I’ve seen Oklahoma! one too many times. I grew up watching Oliver! and listening to the soundtrack for Les Miserables. Needless to say, I find traditional musical theatre more than a little aggravating. It’s why I find musicals like Next to Normal so darn refreshing. They don’t conform. Chelsea Hotel is like that. It’s a piece of theatre that will do what it came to do regardless of what came before. Chelsea Hotel doesn’t care that Oklahoma! came first or that it ran for umpteen years on Broadway. It’s just not relevant.
Chelsea Hotel is more a song cycle than a musical. The whole is comprised of Leonard Cohen’s songs, framed in the context of Cohen himself sitting in the Chelsea Hotel trying to write poems. Almost Ebenezer Scrooge–style, he is visited and influenced by ghostly visions to help him write. There is a plot—kind of—but it’s pretty thin. Mostly it’s just good music. The production toys with the idea that some of the ghost-muses, if you will, are people from the poet’s past. But not all of them, and certainly not exclusively. But again, the plot isn’t relevant either.

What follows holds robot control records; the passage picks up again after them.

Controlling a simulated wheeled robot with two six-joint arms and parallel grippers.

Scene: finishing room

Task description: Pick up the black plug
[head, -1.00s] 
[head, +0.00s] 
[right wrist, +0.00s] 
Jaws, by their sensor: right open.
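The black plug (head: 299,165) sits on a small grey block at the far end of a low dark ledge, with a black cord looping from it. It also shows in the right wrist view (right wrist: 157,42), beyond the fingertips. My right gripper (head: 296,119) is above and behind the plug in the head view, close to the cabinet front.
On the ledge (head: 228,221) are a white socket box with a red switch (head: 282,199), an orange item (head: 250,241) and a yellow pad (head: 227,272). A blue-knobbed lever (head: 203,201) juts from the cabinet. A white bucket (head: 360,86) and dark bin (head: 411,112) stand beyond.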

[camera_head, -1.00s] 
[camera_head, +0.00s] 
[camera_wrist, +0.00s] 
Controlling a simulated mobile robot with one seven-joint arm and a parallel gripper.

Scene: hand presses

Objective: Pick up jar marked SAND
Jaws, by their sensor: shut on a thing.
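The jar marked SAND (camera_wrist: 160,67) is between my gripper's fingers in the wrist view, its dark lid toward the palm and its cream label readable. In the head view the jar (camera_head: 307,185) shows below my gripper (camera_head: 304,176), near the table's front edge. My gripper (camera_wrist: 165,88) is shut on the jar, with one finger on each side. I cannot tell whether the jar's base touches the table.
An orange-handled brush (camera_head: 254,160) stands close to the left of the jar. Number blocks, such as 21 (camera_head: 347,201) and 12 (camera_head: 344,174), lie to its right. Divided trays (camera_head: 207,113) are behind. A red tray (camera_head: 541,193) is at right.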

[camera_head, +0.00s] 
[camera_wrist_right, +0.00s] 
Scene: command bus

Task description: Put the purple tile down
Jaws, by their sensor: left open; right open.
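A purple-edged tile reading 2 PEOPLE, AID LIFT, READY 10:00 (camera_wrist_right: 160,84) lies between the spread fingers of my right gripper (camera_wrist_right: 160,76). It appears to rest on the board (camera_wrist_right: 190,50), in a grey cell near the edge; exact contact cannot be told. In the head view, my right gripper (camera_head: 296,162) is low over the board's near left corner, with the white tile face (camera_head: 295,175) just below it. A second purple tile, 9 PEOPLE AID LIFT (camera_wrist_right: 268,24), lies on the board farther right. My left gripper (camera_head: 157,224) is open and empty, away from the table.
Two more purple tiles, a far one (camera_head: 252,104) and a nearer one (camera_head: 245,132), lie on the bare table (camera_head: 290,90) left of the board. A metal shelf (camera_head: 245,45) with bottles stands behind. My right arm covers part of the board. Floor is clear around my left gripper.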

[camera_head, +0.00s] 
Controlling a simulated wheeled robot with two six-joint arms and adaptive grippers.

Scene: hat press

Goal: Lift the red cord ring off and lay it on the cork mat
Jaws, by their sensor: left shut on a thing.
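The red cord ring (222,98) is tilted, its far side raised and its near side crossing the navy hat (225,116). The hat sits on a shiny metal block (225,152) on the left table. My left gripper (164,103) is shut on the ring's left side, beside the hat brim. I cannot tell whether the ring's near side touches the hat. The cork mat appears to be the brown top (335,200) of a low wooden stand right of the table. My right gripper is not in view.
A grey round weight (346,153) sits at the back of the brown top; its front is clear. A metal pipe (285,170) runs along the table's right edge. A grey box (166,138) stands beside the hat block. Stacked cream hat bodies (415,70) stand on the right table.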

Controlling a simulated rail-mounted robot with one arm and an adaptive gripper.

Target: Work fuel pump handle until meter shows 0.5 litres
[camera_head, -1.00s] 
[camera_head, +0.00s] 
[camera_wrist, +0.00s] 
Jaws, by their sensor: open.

What strikes me right off the bat is how smooth the production is. It flows from one lighting cue to another, one song to the next, complete with costume changes and instrument switching and I can barely tell when it happens. Furthermore, the actors constantly pull all kinds of things from their pockets: paper roses, love letters, and a pair of underwear, to name a few. But I barely see it happen. These objects and people slip in and out and even when I’m looking for it, I barely see it happen.
I’ve seen enough theatre to know that if I look away from where I know the director wants me to look, I can usually catch actors sneaking in and out with a prop clutched under their arm. But here, there is no such thing. Even with several guitars and an upright bass onstage, a cello that comes and goes, and ukuleles that evaporate into thin air, nothing is clumsy. Ever.
The talent in Chelsea Hotel is astonishing. Six actors (Rachel Aberle, Sean Cronin, Christina Cuglietta, Ben Elliott, Jonathan Gould, and Tracey Power) carry the entire piece pretty much equally divided between them. And although each character is distinct, these people undoubtedly form a tight ensemble. This also marks a change from traditional musical theatre repertoire: no one is the “star”, yet at the same time everyone is. Chelsea Hotel reminds me, in more ways than one, of what I imagine ancient Greek theatre must have looked like.
The first reason is that mostly it’s chorus-based, but occasionally one or two performers separate themselves from the group. The second is the design.
Basically, the whole set is made out of paper. This gives the whole thing a creamy-white Acropolis feel. (I know Greek theatre was not performed in the Acropolis. Cut me some slack—we’re talking aesthetics.) There are piles of scrunched-up paper everywhere, defining the problem before anyone even walks onstage. Someone has really bad writer’s block. The walls of the hotel room are also made of paper. And the actors wear poetry on their costumes. The black and white theme carries on in the costuming, and the white pieces are patched with scribbles. Things clear up a little: someone has writer’s block so bad that their imagination has created muses that wear words.
Chelsea Hotel deserves the accolades it has received for the past four years of tours. It will, without a doubt, receive many more before its time in Toronto is done. Chelsea Hotel runs at Theatre Passe Muraille until February 21.